Güncelleme Tarihi:
ATV’nin cıvıl cıvıl yaz mevsiminde bize reva gördüğü ‘Kanatsız Kuşlar’, son zamanlarda iyice belirginleşen acıklı bir ekran modasının son örneği. Orta sınıfın kaybolduğu, zenginin iyice şatafatlı zengin, yokusulun açlık sınırı altında yoksul olduğu, çaresizliğin insanın ruhunu ezdiği diziler kimi mutlu ediyor? Bu diziler sosyal hayatımızdaki hangi kırılma sonucu kendine böyle iddialı bir yer edinebildi?
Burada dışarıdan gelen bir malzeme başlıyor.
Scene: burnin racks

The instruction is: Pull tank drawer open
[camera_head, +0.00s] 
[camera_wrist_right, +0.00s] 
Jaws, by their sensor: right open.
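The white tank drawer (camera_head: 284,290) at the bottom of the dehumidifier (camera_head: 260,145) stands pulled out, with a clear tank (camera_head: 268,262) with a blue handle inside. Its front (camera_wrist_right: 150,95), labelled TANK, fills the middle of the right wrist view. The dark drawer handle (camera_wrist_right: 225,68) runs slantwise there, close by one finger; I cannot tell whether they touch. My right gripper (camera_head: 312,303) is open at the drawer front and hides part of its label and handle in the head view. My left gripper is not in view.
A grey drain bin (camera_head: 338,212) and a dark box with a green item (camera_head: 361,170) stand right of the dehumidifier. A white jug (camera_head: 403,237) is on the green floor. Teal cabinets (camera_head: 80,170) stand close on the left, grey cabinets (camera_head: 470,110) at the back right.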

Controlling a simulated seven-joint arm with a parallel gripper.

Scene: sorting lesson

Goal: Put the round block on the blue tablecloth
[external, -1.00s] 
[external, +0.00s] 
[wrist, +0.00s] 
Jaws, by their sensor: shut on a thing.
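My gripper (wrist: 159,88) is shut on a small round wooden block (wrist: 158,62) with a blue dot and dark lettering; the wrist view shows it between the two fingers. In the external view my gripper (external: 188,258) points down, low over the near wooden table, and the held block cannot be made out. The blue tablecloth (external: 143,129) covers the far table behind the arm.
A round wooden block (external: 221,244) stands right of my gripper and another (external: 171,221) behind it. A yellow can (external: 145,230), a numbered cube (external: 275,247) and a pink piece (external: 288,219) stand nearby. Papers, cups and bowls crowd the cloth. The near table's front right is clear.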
Bu hikâyeleri yazanların, pazardan artık toplayanlarla, altın varaklılar arasındaki kopuşu anlatmaya böyle heves etmeleri neden?
ATV’nin yeni dizisi, bu soruların hepsini hak ediyor. İnsanın izlerken bu asık suratlılık fetişizmine, baskıcılığın pohpohlandığı kaba saba öykülere isyan edesi geliyor.
Bu tip dizilerin kendi aralarında kararlaştırılmışçasına mutabık kaldığı bir şablon var. Ve bu yapımın da harfiyen uyduğu iç karartma operasyonunun üç prensibi var.
1- Yoksulluk
Dizi yoksulları eskisi gibi ‘azıcık aşım kaygısız başım’ esnafı değil. ‘Acılı anne’ Nefise pazarda artık toplayarak dört çocuğunu besliyor. Kızı Cemre “Et istiyorum et!” diye isyan ediyor. Ev sahibi kapı dışarı ediyor, patron kovuyor, çocuklar çalışmak için okullarından oluyor. Bu artık sınıf farkının değil, açlık sınırında hayatta kalmaya çalışmanın hikâyesi.
2- Muhafazakârlık
Yeni dizi etiğinin bir numaralı kuralı, erkek baskısını koşulsuz kabul etmek. Hep varolagelmiş hayatın doğal akışının bir parçası olduğunu vurgulamak. Nefise oğlundan bile kıytırık bir oto tamirciye geldi diye “Kadın başına ne işin var” fırçası yiyor. İlk düğmesi azıcık açık elbiseye “Fazla açık değil mi diye” boyun büküyor. Zeynep’le Ahmet minibüste “Burası manitayla öpüşme yeri değil” diye dayak yiyor. Ezil, ezil bitmiyor.
3- Teslimiyet
Yoksulluk, açlık, veresiye defteri, çikolata, kremli şampuan, sucuk filan bunlara sahip olmanın dizi dünyasında bir tek yolu var: Zengini kafeslemek! Ya da Nefise gibi ultra namuslu hanımların ve ahlaklı kızlarının hayatında ‘kimseye muhtaç olmam’ diye diye zenginlerin kanatlarının altına sığınmak. Sanki kader hep o tarafa ağlarını örüyor, hep bir holding patronuyla çarpışılıyor, hep lüks otomobillerinin önüne beyaz bakkal poşetleriyle Nefise’ler atlıyor. Hep yalnız/dul/fakir/terk edilmiş anneler, kadınlar, kızlar güçlü bir erkeğe teslim olup huzur buluyor.
Ve bu mutsuzluk üçgeni her geçen gün daha da kararan TV dramlarında yeniden, yeniden, içimizdeki son hayat zerresi de sönene kadar tekrarlanacağa benziyor.